Preference when asked to compare

Results

Variant A

Users often scanned the screen multiple times before clicking

Took more time to commit to the action

Time on task was almost twice as longer compared to Variant B

Variant B

Performed better overall

Users completed tasks faster with fewer pauses

Participants expressed higher confidence before clicking

Insights

1. Hierarchy builds confidence

Users need a clear and guided path, instead of going for unnecessary options which lead to prolonged time on task

2. Reducing visual competition improves speed

Lowering CTA buttons increases user satisfaction due to faster movement through the app

3. Text supported icons

Inclduing complementary text next to the icon helped users predict outcomes, reducing hesitation

Reflection

This A/B test helped me validate not just a design decision, but my process. Moderated testing allowed me to understand why users behaved the way they did, not just what they did.
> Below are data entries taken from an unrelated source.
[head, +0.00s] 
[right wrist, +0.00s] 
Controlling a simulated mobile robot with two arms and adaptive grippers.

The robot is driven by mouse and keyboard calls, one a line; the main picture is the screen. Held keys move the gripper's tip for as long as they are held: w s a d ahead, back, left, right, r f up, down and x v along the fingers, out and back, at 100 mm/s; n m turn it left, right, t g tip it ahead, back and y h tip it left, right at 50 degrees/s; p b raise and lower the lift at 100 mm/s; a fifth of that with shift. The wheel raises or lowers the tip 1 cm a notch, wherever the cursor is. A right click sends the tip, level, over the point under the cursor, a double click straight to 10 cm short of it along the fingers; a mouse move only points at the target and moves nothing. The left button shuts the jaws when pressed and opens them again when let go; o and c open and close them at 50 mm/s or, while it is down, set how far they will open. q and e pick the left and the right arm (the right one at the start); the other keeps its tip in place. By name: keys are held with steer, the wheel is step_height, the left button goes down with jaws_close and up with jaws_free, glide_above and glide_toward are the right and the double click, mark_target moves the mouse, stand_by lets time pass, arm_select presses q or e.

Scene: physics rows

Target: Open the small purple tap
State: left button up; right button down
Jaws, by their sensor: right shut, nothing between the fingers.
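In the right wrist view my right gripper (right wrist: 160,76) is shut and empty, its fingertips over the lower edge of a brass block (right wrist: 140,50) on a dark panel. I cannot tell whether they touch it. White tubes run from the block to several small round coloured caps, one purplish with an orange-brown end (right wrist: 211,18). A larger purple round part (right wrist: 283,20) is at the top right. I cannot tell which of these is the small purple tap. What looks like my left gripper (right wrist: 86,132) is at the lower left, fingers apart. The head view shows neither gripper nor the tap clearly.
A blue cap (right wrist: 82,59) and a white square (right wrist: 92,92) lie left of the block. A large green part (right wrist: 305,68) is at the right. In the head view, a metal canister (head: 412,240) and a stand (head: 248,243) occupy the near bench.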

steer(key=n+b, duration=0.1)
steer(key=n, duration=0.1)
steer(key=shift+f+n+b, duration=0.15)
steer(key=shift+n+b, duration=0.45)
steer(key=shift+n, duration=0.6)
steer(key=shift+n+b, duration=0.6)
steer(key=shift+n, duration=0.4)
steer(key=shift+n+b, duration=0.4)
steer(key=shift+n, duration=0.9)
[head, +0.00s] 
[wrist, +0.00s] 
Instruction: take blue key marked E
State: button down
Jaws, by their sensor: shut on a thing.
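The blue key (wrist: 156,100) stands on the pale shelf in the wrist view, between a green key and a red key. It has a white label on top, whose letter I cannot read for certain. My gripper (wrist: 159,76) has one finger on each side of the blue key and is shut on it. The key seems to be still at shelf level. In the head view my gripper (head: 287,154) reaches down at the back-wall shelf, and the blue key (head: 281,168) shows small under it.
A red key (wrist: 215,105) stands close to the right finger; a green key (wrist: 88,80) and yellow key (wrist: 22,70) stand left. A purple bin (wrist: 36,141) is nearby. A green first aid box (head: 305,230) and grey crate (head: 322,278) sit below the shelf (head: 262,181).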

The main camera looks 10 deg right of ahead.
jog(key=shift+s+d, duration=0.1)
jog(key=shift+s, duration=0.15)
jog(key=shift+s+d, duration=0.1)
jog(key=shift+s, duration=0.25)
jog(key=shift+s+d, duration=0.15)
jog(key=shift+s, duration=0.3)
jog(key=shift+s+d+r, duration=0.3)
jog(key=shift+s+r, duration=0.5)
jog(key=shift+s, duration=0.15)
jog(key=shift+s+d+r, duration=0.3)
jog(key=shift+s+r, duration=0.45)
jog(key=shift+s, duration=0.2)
It reinforced the importance of pairing experimentation with human context, especially early in product development.

PERSONAL REFLECTION

This project strengthened my ability to approach design holistically, from early empathy and research through wireframing, prototyping, and validation. Engaging with users early helped me design with real needs and behaviors in mind rather than assumptions, while iterative wireframes and prototypes allowed me to explore and refine ideas quickly. Usability testing and A/B testing challenged my initial instincts and reinforced the importance of letting evidence guide decisions. Overall, Camper helped me grow more confident in using research to inform design choices and move a product forward with clarity and purpose.